The request: Records follow. Pull out every line that contains "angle".

───── Data excerpts ─────

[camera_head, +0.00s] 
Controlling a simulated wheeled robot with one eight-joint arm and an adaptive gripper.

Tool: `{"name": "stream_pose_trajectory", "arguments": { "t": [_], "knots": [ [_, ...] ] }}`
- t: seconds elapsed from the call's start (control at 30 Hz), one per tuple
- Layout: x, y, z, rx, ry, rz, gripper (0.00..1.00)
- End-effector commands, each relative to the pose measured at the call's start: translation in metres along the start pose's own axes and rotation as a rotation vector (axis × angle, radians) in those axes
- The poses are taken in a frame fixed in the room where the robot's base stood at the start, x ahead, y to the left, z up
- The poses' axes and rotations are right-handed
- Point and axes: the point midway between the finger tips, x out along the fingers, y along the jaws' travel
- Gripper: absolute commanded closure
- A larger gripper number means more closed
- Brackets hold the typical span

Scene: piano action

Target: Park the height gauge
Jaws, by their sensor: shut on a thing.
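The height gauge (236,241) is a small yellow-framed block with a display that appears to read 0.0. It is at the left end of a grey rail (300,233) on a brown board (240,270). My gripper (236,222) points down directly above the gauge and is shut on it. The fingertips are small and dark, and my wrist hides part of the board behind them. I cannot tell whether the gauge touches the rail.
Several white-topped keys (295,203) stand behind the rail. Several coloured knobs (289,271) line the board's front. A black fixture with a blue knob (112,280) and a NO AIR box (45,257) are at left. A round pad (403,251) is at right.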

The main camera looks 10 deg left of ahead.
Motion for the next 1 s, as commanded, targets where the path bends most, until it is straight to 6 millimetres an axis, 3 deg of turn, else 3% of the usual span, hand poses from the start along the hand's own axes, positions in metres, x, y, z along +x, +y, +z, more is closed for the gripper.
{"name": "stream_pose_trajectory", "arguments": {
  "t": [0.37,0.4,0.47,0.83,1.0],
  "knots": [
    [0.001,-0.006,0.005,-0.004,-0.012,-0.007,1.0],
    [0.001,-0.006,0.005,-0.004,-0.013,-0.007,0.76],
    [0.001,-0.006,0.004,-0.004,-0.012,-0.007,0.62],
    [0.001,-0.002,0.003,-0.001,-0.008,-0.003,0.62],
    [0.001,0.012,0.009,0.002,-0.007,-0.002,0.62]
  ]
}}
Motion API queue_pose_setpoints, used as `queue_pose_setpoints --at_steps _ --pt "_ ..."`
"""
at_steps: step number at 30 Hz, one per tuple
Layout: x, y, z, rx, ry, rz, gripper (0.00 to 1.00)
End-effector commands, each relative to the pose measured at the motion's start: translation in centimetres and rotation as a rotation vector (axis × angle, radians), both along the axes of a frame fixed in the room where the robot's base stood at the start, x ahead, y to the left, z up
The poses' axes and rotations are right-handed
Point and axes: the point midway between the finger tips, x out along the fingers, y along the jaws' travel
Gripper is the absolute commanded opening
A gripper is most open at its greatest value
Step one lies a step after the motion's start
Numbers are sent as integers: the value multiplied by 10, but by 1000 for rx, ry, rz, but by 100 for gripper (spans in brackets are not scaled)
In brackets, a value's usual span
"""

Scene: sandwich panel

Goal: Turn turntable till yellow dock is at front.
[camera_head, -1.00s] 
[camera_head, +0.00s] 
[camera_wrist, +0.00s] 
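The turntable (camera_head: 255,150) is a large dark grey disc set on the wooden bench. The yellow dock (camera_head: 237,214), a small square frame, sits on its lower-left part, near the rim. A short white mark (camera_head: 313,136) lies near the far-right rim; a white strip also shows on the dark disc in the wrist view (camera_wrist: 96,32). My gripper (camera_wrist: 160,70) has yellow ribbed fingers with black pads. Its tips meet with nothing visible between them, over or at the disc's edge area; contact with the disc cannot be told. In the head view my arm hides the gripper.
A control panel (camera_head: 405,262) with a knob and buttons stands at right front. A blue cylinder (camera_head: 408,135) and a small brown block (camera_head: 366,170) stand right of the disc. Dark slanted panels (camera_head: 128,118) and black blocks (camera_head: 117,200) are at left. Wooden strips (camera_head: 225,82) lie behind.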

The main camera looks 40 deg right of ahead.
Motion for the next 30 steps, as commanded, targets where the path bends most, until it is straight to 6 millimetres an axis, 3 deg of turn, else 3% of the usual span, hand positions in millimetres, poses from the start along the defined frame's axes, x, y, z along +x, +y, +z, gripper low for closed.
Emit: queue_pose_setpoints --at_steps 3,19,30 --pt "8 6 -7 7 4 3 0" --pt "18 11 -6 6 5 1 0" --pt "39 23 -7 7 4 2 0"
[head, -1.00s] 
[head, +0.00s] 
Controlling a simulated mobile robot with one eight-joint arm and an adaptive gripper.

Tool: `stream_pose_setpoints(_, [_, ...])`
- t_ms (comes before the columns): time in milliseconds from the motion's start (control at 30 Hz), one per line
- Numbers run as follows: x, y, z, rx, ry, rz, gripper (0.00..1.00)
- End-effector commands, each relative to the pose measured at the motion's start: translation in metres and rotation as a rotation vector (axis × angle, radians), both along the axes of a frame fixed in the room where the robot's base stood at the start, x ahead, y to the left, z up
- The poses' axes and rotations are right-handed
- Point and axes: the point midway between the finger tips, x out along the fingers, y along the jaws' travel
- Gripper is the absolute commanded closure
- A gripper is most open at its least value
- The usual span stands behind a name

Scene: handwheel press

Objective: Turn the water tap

─────

Solved problem:
- End-effector commands, each relative to the pose measured at the call's start: translation in metres along the start pose's own axes and rotation as a rotation vector (axis × angle, radians) in those axes
End-effector commands, each relative to the pose measured at the motion's start: translation in centimetres and rotation as a rotation vector (axis × angle, radians), both along the axes of a frame fixed in the room where the robot's base stood at the start, x ahead, y to the left, z up
- End-effector commands, each relative to the pose measured at the motion's start: translation in metres and rotation as a rotation vector (axis × angle, radians), both along the axes of a frame fixed in the room where the robot's base stood at the start, x ahead, y to the left, z up

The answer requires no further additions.